Set exercise: Without skipping anything, write out each record below exactly.

Record excerpts:

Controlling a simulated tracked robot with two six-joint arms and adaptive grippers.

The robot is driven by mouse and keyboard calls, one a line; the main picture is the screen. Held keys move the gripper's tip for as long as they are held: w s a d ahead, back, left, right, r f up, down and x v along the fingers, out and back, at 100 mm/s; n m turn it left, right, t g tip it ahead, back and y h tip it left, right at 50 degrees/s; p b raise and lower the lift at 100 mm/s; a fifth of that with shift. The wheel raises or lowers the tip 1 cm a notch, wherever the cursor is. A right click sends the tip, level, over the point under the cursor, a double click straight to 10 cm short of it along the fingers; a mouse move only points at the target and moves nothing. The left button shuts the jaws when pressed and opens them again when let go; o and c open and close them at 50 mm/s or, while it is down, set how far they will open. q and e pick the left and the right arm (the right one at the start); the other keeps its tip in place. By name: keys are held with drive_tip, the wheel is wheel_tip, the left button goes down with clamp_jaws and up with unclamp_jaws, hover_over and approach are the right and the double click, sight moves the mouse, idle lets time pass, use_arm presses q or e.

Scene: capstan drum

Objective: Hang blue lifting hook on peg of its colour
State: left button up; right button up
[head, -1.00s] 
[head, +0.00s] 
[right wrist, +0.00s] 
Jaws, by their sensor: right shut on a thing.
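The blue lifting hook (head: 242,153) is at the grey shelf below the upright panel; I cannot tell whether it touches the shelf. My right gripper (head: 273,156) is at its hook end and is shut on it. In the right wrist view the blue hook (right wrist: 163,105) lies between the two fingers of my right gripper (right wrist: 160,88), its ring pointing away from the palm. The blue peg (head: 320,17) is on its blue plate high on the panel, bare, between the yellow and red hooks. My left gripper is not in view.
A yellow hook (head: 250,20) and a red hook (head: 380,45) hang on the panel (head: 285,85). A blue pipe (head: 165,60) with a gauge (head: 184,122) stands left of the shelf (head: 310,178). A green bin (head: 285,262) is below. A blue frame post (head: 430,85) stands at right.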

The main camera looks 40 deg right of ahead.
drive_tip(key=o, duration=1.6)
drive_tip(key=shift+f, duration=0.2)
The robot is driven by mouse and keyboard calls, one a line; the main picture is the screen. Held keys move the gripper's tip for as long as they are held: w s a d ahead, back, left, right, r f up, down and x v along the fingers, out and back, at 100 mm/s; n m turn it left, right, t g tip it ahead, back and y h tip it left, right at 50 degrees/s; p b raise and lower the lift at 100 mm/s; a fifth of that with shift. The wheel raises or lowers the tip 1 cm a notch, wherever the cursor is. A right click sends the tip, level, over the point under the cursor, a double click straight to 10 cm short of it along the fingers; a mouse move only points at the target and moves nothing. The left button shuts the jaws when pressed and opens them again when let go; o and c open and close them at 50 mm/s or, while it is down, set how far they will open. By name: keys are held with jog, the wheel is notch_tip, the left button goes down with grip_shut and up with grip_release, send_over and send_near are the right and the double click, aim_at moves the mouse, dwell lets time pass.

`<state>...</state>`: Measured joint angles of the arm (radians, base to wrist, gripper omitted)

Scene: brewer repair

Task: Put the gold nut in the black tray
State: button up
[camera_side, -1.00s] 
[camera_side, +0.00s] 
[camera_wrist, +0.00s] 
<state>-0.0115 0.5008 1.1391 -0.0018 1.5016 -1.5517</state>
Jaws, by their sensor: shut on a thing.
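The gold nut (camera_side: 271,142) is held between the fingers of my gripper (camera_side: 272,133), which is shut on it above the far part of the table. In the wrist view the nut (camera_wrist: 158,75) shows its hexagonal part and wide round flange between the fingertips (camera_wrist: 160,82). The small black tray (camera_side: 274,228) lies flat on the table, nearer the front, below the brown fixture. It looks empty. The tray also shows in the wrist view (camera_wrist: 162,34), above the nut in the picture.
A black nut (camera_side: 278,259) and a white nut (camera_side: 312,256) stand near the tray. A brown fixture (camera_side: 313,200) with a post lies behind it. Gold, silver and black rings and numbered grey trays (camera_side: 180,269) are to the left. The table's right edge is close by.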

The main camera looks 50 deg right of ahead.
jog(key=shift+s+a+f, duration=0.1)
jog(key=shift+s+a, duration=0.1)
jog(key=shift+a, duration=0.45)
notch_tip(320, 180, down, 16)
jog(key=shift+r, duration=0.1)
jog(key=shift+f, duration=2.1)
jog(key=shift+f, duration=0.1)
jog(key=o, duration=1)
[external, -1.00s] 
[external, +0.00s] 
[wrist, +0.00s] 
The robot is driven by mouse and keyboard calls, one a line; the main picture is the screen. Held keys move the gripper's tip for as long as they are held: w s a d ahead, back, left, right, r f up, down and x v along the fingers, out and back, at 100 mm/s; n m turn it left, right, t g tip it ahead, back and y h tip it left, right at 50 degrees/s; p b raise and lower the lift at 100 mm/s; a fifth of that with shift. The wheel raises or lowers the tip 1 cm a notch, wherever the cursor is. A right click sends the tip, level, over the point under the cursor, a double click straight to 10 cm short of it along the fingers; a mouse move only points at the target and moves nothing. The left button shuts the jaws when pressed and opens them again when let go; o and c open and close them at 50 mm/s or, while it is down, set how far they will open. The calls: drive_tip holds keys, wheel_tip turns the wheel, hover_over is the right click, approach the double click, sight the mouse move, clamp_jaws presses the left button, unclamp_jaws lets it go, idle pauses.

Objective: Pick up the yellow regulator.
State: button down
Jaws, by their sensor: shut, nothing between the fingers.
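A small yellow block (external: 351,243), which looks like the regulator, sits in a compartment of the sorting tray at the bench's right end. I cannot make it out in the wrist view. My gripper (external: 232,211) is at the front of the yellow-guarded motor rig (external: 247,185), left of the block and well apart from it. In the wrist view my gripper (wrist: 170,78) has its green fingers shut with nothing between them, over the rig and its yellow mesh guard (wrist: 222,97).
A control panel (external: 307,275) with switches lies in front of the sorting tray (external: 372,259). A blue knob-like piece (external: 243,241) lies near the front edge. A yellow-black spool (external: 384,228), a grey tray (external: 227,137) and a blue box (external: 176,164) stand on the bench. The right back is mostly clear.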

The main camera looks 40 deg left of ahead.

Full output:
Controlling a simulated tracked robot with two six-joint arms and adaptive grippers.

The robot is driven by mouse and keyboard calls, one a line; the main picture is the screen. Held keys move the gripper's tip for as long as they are held: w s a d ahead, back, left, right, r f up, down and x v along the fingers, out and back, at 100 mm/s; n m turn it left, right, t g tip it ahead, back and y h tip it left, right at 50 degrees/s; p b raise and lower the lift at 100 mm/s; a fifth of that with shift. The wheel raises or lowers the tip 1 cm a notch, wherever the cursor is. A right click sends the tip, level, over the point under the cursor, a double click straight to 10 cm short of it along the fingers; a mouse move only points at the target and moves nothing. The left button shuts the jaws when pressed and opens them again when let go; o and c open and close them at 50 mm/s or, while it is down, set how far they will open. q and e pick the left and the right arm (the right one at the start); the other keeps its tip in place. By name: keys are held with drive_tip, the wheel is wheel_tip, the left button goes down with clamp_jaws and up with unclamp_jaws, hover_over and approach are the right and the double click, sight moves the mouse, idle lets time pass, use_arm presses q or e.

Scene: capstan drum

Objective: Hang blue lifting hook on peg of its colour
State: left button up; right button up
[head, -1.00s] 
[head, +0.00s] 
[right wrist, +0.00s] 
Jaws, by their sensor: right shut on a thing.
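The blue lifting hook (head: 242,153) is at the grey shelf below the upright panel; I cannot tell whether it touches the shelf. My right gripper (head: 273,156) is at its hook end and is shut on it. In the right wrist view the blue hook (right wrist: 163,105) lies between the two fingers of my right gripper (right wrist: 160,88), its ring pointing away from the palm. The blue peg (head: 320,17) is on its blue plate high on the panel, bare, between the yellow and red hooks. My left gripper is not in view.
A yellow hook (head: 250,20) and a red hook (head: 380,45) hang on the panel (head: 285,85). A blue pipe (head: 165,60) with a gauge (head: 184,122) stands left of the shelf (head: 310,178). A green bin (head: 285,262) is below. A blue frame post (head: 430,85) stands at right.

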The main camera looks 40 deg right of ahead.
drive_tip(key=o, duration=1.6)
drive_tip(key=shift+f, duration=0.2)
The robot is driven by mouse and keyboard calls, one a line; the main picture is the screen. Held keys move the gripper's tip for as long as they are held: w s a d ahead, back, left, right, r f up, down and x v along the fingers, out and back, at 100 mm/s; n m turn it left, right, t g tip it ahead, back and y h tip it left, right at 50 degrees/s; p b raise and lower the lift at 100 mm/s; a fifth of that with shift. The wheel raises or lowers the tip 1 cm a notch, wherever the cursor is. A right click sends the tip, level, over the point under the cursor, a double click straight to 10 cm short of it along the fingers; a mouse move only points at the target and moves nothing. The left button shuts the jaws when pressed and opens them again when let go; o and c open and close them at 50 mm/s or, while it is down, set how far they will open. By name: keys are held with jog, the wheel is notch_tip, the left button goes down with grip_shut and up with grip_release, send_over and send_near are the right and the double click, aim_at moves the mouse, dwell lets time pass.

`<state>...</state>`: Measured joint angles of the arm (radians, base to wrist, gripper omitted)

Scene: brewer repair

Task: Put the gold nut in the black tray
State: button up
[camera_side, -1.00s] 
[camera_side, +0.00s] 
[camera_wrist, +0.00s] 
<state>-0.0115 0.5008 1.1391 -0.0018 1.5016 -1.5517</state>
Jaws, by their sensor: shut on a thing.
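The gold nut (camera_side: 271,142) is held between the fingers of my gripper (camera_side: 272,133), which is shut on it above the far part of the table. In the wrist view the nut (camera_wrist: 158,75) shows its hexagonal part and wide round flange between the fingertips (camera_wrist: 160,82). The small black tray (camera_side: 274,228) lies flat on the table, nearer the front, below the brown fixture. It looks empty. The tray also shows in the wrist view (camera_wrist: 162,34), above the nut in the picture.
A black nut (camera_side: 278,259) and a white nut (camera_side: 312,256) stand near the tray. A brown fixture (camera_side: 313,200) with a post lies behind it. Gold, silver and black rings and numbered grey trays (camera_side: 180,269) are to the left. The table's right edge is close by.

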The main camera looks 50 deg right of ahead.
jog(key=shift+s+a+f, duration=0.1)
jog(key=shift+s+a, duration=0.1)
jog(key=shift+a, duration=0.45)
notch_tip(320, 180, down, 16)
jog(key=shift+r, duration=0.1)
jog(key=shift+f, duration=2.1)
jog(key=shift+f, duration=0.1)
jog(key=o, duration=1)
[external, -1.00s] 
[external, +0.00s] 
[wrist, +0.00s] 
The robot is driven by mouse and keyboard calls, one a line; the main picture is the screen. Held keys move the gripper's tip for as long as they are held: w s a d ahead, back, left, right, r f up, down and x v along the fingers, out and back, at 100 mm/s; n m turn it left, right, t g tip it ahead, back and y h tip it left, right at 50 degrees/s; p b raise and lower the lift at 100 mm/s; a fifth of that with shift. The wheel raises or lowers the tip 1 cm a notch, wherever the cursor is. A right click sends the tip, level, over the point under the cursor, a double click straight to 10 cm short of it along the fingers; a mouse move only points at the target and moves nothing. The left button shuts the jaws when pressed and opens them again when let go; o and c open and close them at 50 mm/s or, while it is down, set how far they will open. The calls: drive_tip holds keys, wheel_tip turns the wheel, hover_over is the right click, approach the double click, sight the mouse move, clamp_jaws presses the left button, unclamp_jaws lets it go, idle pauses.

Objective: Pick up the yellow regulator.
State: button down
Jaws, by their sensor: shut, nothing between the fingers.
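A small yellow block (external: 351,243), which looks like the regulator, sits in a compartment of the sorting tray at the bench's right end. I cannot make it out in the wrist view. My gripper (external: 232,211) is at the front of the yellow-guarded motor rig (external: 247,185), left of the block and well apart from it. In the wrist view my gripper (wrist: 170,78) has its green fingers shut with nothing between them, over the rig and its yellow mesh guard (wrist: 222,97).
A control panel (external: 307,275) with switches lies in front of the sorting tray (external: 372,259). A blue knob-like piece (external: 243,241) lies near the front edge. A yellow-black spool (external: 384,228), a grey tray (external: 227,137) and a blue box (external: 176,164) stand on the bench. The right back is mostly clear.

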The main camera looks 40 deg left of ahead.

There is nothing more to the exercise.